В финале режиссер закольцовывает композицию спектакля, вновь выводя на авансцену Верховенского и Эркеля. Подрастающий апологет идеи вселенского переворота Эркель провожает своего «учителя», предводителя всех «пятерок», в долгий путь, на самом же деле – в позорное бегство. Верховенский как начало всех начал или конец всех концов. А точнее – как явление неискоренимое. «Петр» ставится режиссером в название спектакля как имя нарицательное, как символ новой веры, за которым – уничтожаемые толпы и пофамильно-безликие списки. А не будет Верховенского, найдется Эркель. Как красиво «повязывает» их режиссер одной судьбой: на авансцене прилежный студентик Эркель забинтовывает Верховенскому палец, который укусил Кириллов, сопротивляясь выстрелу.
И вот они уже повязаны одной кровью – один узел как будущий общий удел. Мячик для гимнастики, отобранный у Кириллова, Верховенский многозначительно перекидывает своему преемнику. Эркель ловит, снимает очки и, кажется, не хватает только котелка на его голове, чтобы у Петра появился брат-близнец. Чужая жизнь – самая интересная игрушка в его руках.

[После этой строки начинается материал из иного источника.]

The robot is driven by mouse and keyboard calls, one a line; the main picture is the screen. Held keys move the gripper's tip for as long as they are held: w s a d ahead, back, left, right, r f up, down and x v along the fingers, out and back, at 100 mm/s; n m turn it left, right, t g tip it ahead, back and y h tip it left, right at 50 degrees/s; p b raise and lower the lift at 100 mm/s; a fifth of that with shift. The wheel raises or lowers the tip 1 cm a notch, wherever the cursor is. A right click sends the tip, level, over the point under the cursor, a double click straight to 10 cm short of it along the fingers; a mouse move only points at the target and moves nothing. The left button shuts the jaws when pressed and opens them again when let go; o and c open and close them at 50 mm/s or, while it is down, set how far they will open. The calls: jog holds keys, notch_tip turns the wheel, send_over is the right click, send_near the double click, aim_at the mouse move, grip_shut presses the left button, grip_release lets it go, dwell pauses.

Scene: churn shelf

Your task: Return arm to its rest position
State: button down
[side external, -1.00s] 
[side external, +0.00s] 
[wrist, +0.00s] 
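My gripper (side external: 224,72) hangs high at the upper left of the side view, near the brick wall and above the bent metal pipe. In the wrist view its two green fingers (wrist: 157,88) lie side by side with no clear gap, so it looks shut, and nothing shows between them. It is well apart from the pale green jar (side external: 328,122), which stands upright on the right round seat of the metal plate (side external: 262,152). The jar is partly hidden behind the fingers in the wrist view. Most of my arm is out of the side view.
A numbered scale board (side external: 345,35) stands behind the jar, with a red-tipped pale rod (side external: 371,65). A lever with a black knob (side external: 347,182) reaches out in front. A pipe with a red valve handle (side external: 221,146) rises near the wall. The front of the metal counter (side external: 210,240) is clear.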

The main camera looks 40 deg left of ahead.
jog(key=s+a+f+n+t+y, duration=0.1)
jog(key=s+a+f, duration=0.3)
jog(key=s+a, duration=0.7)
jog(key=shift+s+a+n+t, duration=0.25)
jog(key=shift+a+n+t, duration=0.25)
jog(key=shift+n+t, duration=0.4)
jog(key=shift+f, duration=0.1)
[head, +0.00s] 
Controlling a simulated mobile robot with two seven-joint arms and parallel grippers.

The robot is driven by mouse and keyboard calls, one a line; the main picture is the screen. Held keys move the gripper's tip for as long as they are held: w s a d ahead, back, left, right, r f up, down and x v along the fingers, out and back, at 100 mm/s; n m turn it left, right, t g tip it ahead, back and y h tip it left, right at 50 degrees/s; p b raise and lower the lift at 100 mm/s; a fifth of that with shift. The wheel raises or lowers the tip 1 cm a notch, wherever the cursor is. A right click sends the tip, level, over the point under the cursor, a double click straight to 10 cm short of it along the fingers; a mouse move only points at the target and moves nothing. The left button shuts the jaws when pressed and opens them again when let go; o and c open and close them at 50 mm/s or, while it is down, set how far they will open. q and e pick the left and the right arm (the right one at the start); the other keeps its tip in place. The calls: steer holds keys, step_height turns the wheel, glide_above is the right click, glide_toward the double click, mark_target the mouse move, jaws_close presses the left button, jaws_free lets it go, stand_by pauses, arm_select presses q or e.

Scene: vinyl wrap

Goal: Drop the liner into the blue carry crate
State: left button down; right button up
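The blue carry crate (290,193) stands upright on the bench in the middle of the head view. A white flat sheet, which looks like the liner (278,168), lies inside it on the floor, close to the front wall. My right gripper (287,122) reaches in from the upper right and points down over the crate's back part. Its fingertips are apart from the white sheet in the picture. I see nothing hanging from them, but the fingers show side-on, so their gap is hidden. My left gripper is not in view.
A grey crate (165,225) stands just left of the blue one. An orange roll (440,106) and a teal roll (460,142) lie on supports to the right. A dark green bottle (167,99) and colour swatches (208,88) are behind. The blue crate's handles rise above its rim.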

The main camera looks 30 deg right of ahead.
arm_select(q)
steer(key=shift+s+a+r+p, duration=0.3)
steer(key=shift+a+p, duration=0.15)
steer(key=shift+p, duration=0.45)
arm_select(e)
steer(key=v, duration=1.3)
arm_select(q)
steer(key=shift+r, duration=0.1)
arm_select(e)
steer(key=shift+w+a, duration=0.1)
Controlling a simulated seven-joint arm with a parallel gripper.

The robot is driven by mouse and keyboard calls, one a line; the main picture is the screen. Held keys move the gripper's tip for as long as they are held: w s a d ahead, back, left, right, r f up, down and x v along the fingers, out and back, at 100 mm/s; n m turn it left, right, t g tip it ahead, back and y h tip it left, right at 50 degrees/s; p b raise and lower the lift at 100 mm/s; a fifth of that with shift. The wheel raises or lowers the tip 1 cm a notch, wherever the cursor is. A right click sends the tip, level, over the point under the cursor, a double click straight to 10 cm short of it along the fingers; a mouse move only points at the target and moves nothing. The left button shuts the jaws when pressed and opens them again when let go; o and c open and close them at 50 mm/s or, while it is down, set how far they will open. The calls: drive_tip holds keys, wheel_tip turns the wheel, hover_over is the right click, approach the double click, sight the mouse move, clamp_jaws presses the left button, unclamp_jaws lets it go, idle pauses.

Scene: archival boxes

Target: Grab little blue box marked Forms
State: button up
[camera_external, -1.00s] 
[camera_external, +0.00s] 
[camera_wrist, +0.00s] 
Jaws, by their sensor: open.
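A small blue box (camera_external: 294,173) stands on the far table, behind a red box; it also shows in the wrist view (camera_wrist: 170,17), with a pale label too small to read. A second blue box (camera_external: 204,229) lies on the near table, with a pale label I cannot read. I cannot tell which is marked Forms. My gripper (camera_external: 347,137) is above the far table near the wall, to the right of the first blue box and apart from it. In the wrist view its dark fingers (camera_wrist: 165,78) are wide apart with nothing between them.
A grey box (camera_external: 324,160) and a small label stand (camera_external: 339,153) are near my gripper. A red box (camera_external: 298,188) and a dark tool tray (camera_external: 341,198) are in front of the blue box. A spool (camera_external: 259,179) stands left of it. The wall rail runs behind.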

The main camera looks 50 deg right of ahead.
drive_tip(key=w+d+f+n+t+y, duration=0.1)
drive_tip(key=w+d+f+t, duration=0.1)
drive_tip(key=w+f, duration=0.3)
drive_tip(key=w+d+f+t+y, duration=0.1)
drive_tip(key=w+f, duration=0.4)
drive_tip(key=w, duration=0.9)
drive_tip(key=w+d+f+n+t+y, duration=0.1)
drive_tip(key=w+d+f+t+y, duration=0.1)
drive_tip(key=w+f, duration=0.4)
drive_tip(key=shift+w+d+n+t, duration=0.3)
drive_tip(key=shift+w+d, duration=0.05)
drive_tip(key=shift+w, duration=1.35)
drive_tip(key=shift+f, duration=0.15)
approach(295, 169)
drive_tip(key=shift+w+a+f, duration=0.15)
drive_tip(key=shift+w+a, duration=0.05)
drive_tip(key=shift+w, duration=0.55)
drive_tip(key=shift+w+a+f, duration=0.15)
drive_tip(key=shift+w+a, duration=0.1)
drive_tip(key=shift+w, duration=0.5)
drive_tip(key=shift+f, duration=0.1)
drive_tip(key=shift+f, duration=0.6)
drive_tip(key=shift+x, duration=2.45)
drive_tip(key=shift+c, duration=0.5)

Свист. Выстрел. Звук падающего тела в темноте. И повисают над выстрелом в несостоявшегося семьянина Шатова пронзительные звуки колыбельной «На улице дождик с ведра поливает». Отказавшийся от «бесовских» сообществ Шатов убит и утоплен. «Съеденный» идеей Бога в себе Кириллов стреляется в висок. Эмансипированная Марья Шатова с новорожденным сыном отправляются вслед за супругом в мир иной. Каждый обретает свой гроб и свою смерть как, может, и не главное, но неотъемлемое событие самой жизни.